The world has always seemed a wonderful and strange place to me. Its sheer contingent existence is a one-off miracle that evokes a sense of numinous awe, a miracle that some philosophers probe with language stretching questions like “Why is there something rather than nothing?” Strangest of all is my own sense of conscious being. Everything takes place within the theatre of one’s conscious cognition: sensations, feelings, understandings, concepts, and theories etc. Even physical theories that attempt to explain conscious cognition are effectively a subcategory of the very thing they purport to explain in as much as they use conceptual artifacts, such as neurons and atoms, which are themselves constructed and hosted by the mind. It is impossible, therefore, to carry out an absolute reduction of mind stuff to a purely physical ontology (say, to “just atoms”, for example) because all such ontological reductions, in the final analysis, are reductions to logically structured cognita. All attempts to get at the nature of the “thing-in-itself” only has the effect of generating more cognita.

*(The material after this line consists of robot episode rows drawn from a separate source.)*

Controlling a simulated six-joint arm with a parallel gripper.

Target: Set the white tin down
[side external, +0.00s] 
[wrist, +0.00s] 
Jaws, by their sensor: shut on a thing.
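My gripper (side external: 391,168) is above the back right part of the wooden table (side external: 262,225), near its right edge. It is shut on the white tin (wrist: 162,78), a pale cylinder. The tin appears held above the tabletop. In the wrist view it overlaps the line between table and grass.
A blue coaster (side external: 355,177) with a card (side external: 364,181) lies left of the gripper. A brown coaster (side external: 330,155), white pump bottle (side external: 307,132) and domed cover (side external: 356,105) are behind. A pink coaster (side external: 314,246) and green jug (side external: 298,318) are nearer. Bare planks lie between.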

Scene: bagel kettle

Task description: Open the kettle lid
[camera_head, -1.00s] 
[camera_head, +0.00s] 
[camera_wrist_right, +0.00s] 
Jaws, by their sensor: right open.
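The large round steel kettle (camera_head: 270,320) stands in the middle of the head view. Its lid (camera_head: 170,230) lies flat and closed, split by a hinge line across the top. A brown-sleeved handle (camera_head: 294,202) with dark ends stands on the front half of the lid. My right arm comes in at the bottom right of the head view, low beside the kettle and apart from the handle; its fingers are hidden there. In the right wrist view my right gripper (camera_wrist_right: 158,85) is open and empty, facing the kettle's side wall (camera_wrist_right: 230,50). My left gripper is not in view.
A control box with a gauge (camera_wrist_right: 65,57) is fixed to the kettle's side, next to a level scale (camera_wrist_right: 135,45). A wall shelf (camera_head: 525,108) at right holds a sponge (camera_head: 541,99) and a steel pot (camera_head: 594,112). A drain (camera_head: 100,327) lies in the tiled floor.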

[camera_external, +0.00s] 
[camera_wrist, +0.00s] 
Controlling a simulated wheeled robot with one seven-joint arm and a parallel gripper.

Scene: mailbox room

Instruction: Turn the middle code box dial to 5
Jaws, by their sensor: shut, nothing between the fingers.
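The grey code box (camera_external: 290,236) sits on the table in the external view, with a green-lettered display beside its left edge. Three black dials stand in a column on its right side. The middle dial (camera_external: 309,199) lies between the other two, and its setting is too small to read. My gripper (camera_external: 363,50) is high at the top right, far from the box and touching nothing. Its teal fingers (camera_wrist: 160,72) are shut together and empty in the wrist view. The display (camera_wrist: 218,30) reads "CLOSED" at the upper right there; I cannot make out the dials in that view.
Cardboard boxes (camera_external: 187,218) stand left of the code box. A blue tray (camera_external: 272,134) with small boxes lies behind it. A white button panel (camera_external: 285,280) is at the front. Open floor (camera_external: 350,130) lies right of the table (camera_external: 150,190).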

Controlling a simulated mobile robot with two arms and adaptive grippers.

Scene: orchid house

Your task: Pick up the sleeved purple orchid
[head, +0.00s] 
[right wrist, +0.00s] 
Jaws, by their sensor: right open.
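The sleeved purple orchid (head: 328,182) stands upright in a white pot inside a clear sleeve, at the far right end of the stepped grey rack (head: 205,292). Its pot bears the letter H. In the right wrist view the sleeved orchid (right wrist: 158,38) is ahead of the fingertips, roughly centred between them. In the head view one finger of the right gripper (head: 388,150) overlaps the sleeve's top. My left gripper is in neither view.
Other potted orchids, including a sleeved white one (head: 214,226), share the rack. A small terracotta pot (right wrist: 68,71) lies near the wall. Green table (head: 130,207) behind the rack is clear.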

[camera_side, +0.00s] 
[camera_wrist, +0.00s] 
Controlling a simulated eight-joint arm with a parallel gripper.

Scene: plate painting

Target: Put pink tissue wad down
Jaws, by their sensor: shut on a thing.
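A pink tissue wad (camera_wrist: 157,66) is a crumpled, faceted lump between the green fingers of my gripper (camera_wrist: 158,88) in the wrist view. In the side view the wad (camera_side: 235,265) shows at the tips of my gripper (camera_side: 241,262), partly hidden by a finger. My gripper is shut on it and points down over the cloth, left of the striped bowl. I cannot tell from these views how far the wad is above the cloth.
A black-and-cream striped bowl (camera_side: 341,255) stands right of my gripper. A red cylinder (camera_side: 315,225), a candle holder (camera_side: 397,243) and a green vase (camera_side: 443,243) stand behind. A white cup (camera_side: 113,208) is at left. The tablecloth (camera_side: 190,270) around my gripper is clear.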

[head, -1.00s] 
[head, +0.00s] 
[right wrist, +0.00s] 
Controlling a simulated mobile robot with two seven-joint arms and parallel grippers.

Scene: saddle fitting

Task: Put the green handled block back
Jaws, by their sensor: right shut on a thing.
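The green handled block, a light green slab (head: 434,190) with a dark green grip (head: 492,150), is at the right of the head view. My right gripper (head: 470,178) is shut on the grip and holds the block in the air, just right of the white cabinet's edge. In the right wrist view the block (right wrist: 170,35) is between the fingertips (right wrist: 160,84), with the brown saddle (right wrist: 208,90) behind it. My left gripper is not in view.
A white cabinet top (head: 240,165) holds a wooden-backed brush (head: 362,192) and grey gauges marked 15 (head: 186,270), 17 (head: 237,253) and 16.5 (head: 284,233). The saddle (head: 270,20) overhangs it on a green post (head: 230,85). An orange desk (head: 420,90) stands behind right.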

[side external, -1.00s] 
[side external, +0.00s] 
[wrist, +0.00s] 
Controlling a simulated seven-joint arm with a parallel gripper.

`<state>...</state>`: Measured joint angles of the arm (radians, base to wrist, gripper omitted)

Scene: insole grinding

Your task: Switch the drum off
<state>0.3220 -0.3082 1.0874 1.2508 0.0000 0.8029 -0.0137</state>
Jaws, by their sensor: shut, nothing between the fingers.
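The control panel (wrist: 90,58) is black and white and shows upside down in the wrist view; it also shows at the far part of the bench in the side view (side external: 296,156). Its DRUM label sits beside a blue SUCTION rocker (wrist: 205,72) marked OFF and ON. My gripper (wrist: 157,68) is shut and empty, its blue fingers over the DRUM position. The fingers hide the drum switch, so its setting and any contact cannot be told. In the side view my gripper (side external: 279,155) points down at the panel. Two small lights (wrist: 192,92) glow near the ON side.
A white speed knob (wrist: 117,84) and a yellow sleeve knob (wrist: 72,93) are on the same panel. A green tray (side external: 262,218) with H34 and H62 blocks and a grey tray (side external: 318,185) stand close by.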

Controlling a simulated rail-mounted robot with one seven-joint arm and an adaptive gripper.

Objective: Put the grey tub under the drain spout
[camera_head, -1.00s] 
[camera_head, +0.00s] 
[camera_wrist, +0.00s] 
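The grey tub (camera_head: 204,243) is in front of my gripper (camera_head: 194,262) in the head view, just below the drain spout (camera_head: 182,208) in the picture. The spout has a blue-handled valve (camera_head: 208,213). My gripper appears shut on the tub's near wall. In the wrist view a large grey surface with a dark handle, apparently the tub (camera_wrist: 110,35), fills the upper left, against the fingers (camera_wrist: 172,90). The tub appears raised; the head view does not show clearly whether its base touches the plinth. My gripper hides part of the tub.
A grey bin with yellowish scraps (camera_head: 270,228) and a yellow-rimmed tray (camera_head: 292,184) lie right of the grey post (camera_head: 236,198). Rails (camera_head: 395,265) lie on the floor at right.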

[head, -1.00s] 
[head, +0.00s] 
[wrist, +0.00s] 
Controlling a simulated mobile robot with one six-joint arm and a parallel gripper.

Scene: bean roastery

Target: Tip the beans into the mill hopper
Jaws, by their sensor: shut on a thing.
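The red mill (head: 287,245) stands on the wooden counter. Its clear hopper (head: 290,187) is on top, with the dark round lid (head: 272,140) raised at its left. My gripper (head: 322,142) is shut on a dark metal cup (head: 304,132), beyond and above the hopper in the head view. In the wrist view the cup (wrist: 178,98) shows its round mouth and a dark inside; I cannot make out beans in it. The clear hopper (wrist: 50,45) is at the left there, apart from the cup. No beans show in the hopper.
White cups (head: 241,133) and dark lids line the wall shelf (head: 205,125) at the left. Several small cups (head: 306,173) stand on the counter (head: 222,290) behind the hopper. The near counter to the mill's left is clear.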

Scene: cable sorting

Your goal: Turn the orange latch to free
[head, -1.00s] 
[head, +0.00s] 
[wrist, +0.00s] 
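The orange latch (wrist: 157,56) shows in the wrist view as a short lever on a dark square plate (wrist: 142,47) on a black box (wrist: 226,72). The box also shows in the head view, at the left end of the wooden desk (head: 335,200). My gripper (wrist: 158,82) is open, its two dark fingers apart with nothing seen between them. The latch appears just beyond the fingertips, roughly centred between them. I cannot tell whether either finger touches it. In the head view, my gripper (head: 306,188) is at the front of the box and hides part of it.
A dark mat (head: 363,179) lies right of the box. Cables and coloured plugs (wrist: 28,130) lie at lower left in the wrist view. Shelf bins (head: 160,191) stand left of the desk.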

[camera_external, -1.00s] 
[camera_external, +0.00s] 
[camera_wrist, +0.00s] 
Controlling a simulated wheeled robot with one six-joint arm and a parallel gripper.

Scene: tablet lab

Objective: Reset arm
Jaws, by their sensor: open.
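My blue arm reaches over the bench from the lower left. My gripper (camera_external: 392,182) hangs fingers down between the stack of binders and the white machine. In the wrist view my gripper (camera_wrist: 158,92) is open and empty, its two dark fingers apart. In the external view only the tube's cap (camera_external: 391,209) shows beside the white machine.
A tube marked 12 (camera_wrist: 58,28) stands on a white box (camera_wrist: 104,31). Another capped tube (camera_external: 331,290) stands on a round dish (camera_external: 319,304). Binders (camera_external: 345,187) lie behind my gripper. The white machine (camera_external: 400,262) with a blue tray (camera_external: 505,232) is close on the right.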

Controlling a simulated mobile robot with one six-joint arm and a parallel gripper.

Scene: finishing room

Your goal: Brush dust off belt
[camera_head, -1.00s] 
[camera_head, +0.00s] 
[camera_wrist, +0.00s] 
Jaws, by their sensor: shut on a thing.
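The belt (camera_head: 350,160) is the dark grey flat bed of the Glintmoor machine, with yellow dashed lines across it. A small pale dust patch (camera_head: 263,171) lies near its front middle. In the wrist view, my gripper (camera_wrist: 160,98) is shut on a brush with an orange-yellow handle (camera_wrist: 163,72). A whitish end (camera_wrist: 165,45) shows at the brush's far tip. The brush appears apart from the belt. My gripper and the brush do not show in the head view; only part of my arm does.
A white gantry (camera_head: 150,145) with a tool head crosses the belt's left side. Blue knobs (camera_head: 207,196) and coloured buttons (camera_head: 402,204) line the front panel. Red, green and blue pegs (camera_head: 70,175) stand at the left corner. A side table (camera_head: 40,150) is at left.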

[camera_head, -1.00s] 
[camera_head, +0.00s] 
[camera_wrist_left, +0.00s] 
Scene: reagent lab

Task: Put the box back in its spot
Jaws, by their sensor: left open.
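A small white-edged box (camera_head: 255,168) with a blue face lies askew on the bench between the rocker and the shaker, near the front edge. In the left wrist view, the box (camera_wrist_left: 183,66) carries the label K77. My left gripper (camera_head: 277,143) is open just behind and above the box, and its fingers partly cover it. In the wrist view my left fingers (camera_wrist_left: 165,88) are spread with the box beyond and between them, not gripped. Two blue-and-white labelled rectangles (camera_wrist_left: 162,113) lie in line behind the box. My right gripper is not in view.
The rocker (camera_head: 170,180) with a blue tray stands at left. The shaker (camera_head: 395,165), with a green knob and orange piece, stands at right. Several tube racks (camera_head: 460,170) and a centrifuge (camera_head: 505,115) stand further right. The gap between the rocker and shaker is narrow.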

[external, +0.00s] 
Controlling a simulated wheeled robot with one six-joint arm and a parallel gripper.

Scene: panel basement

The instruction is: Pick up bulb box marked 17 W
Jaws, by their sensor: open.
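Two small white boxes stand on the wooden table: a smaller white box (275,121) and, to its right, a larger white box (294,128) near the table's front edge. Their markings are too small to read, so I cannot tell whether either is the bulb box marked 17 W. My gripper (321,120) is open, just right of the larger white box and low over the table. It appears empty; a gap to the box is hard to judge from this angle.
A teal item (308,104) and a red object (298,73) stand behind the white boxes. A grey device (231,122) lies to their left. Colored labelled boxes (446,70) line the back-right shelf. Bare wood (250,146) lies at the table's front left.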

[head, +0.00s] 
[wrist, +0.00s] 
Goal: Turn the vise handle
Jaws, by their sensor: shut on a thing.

The first person perspective, for me, has therefore always seemed an irreducible aspect of reality. The peculiarity of the central role of conscious cognition in ontology has made the existence of a primary Divine Personality at least an intelligible notion to me. However, intelligibility doesn’t entail existence, and so uncertainty always dogged any attempt of mine to relate to this Divine. It is an irony, however, that this very skepticism lead to my own faith, for a consistent skepticism is unable rule out that which it cannot rule out with certainty and therefore invites further investigation and testing. Moreover, the primary and irreducible place of conscious cognition in the greater scheme of things meant that the logical status of the conjectured Divine Persona is not on a par with Bertrand Russell’s teapot in solar orbit.

For a skeptic such as myself Pascal’s wager always seemed worth playing given historical Christianity's form. In time this lead to my acceptance of the New Testament Jesus as the revelation of the Grace of God. I have studied other religions and in comparison I have to say, whatever revelations may therein be, they are in my opinion far surpassed in quality and gravitas by the unspeakable riches we find in the New Testament story of Divine sacrifice. Like my grandmother who used to bet on horses, a study of form lead me to lay a wager on the best in field. Nevertheless, in spite of the exclusiveness of Christian revelation in terms of its perfect synergy of quality and historical influence, there is, I believe great variation and leeway in how God reveals His grace from individual to individual, and I would be anxious to operate an inclusiveness on this level.

It is clear that Christians are no longer stewards or authors of the authoritative texts of society. A consequence of this, perhaps, is that many Christians are diffident toward the text as a form of revelation. Quite common in contemporary Christian circles is a notion of revelation bound up with naked abreactions and “Touches of God”, neither of which is easily articulated without using quasi-sensual imagery. There is, I feel, nothing wrong with this in itself provided this existential take on Christianity is not exclusive, uncontrolled, or is in fact a subliminal strategy to either avoid polemical engagement with texts challenging Christianity, or to excuse a suspension of the mind in order that the crass illustrations and fideist philosophy of some cliché surfing preacher can be ingested without difficulty.

For myself the joy of the faith is in knowing that one really can ‘investigate’ one self into the presence of God. For as I have said “Revelation is what we cannot discover unless God chooses that we discover it.” The act of seeking only brings fruit unless God chooses that it does so, whether through the seekings of reason or mystical experience (Jeremiah 29:13-14 , 33:3).